= REQUIREMENTS =
Copy exactly the lines from the first line of the records below through the line containing "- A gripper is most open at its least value", including both, and nothing else.

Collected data
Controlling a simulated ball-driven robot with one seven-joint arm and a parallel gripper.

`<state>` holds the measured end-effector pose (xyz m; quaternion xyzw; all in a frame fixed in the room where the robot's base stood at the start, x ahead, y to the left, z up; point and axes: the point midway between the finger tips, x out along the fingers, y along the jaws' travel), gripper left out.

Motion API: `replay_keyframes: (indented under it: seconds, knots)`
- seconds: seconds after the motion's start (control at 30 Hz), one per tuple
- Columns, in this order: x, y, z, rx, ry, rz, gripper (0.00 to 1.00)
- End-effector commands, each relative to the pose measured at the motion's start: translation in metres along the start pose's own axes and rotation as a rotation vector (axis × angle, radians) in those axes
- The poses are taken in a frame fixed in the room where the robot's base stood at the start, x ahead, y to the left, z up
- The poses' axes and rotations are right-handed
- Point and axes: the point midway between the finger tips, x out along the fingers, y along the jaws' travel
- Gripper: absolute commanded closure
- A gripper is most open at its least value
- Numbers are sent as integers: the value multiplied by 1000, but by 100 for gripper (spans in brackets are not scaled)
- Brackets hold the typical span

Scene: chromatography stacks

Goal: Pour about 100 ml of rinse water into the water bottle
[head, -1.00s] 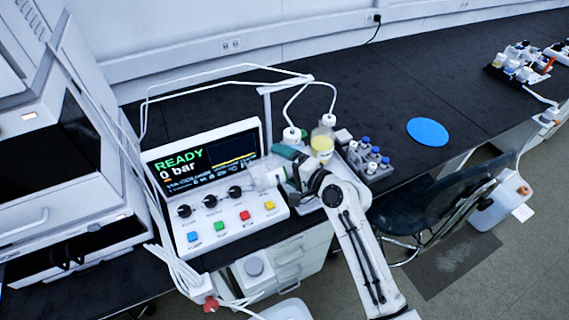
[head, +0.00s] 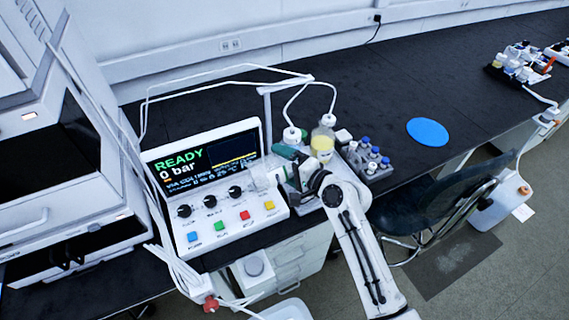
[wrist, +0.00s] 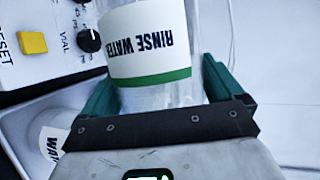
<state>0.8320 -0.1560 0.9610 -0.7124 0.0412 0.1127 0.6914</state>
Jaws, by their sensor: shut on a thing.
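My gripper (wrist: 165,95) is shut on a clear bottle with a white "RINSE WATER" label and a green band (wrist: 150,45). The label reads upside down in the wrist view. In the head view my gripper (head: 287,163) holds the clear bottle (head: 264,174) tilted over the right part of the control panel. A second container with a white label starting "WAT" (wrist: 50,144) shows low at the left of the wrist view, in a pale tray; it looks like the water bottle. Its opening is out of view, and I cannot make it out in the head view behind my gripper.
The control panel (head: 222,225) with knobs and buttons stands close left. A bottle of yellow liquid (head: 322,145) and a grey rack of small vials (head: 368,158) are close right. White tubes run above the caps. The bench around the blue disc (head: 428,131) is clear.

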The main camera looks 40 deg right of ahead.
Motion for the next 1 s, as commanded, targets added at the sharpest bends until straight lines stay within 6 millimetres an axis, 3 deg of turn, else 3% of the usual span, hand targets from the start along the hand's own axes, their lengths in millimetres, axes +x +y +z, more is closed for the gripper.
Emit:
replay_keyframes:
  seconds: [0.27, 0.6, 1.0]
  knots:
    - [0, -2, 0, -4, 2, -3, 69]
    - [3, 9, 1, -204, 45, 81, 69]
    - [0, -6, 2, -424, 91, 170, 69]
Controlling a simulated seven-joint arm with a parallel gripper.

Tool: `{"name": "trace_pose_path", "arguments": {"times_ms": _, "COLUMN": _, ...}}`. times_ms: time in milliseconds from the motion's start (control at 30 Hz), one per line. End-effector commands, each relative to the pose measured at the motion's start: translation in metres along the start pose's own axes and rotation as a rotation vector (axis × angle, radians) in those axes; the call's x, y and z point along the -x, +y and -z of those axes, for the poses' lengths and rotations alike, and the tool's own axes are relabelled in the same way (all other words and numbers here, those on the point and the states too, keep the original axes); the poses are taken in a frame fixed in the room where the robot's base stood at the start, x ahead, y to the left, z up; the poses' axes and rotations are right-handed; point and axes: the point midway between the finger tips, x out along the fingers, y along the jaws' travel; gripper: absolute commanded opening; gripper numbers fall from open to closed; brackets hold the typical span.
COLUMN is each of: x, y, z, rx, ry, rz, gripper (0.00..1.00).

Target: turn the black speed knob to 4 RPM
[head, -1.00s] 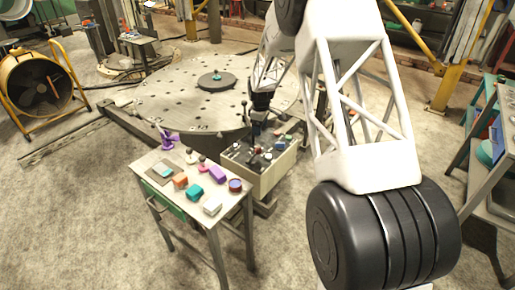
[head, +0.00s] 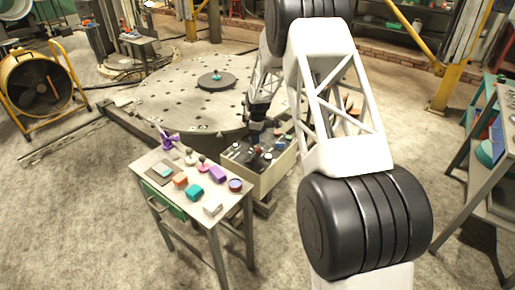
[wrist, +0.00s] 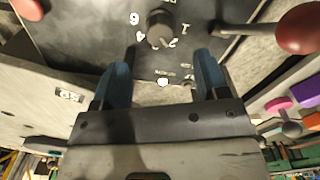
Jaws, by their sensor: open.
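The black speed knob (wrist: 160,28) stands on a dark panel at the top middle of the wrist view, ringed by white numbers. A 6 and a 4 show at its left. Its pointer direction is too small to tell. My gripper (wrist: 167,56) is open, with its two blue fingers spread and empty. The knob appears just beyond the fingertips, roughly between their lines, and I see no contact. In the head view my gripper (head: 256,136) is over the control box (head: 270,180); the knob cannot be made out there.
A red-topped lever (wrist: 290,30) stands right of the knob, and another red knob (wrist: 28,9) is at upper left. A small table (head: 225,215) with coloured blocks adjoins the box. A large round plate (head: 180,100) lies behind.

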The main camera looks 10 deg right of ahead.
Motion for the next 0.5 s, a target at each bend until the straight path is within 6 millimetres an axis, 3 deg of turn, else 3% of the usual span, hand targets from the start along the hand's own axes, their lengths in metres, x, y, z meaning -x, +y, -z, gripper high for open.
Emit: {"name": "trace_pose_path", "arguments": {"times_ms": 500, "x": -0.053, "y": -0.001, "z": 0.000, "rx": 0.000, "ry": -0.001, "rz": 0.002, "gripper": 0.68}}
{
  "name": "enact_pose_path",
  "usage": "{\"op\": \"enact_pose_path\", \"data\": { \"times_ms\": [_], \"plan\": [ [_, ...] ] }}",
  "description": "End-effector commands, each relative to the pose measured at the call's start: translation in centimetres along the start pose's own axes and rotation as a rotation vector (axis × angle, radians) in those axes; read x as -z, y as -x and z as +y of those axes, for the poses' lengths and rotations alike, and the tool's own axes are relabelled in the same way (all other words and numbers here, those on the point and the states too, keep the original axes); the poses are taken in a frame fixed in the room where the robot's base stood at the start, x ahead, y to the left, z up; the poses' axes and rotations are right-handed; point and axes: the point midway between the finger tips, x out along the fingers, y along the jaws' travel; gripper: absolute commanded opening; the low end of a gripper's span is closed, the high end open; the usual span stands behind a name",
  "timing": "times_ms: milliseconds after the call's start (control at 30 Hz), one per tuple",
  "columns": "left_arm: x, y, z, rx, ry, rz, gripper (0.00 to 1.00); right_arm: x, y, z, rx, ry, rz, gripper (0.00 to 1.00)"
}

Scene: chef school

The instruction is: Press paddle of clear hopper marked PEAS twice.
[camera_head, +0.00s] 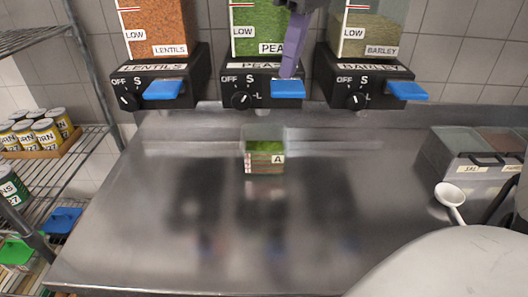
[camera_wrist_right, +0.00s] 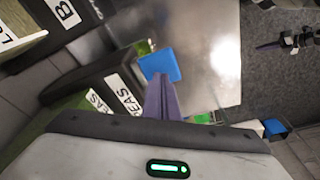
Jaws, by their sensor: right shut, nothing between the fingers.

= REPLY =
Controlling a simulated ball-driven robot with one seven-joint arm and a parallel gripper.

`<state>` holds the measured end-effector pose (xyz m; quaternion xyzw; all in a frame fixed in the room where the robot's base stood at the start, x ahead, y to the left, z up; point and axes: the point midway between the finger tips, x out along the fingers, y along the jaws' travel), gripper left out.

Motion API: `replay_keyframes: (indented under it: seconds, knots)`
- seconds: seconds after the motion's start (control at 30 Hz), one per tuple
- Columns, in this order: x, y, z, rx, ry, rz, gripper (0.00 to 1.00)
- End-effector commands, each relative to the pose measured at the motion's start: translation in metres along the start pose's own axes and rotation as a rotation vector (axis × angle, radians) in those axes
- The poses are taken in a frame fixed in the room where the robot's base stood at the start, x ahead, y to the left, z up
- The poses' axes and rotations are right-handed
- Point and axes: the point midway between the finger tips, x out along the fingers, y along the jaws' travel
- Gripper: absolute commanded closure
- A gripper is most open at its least value

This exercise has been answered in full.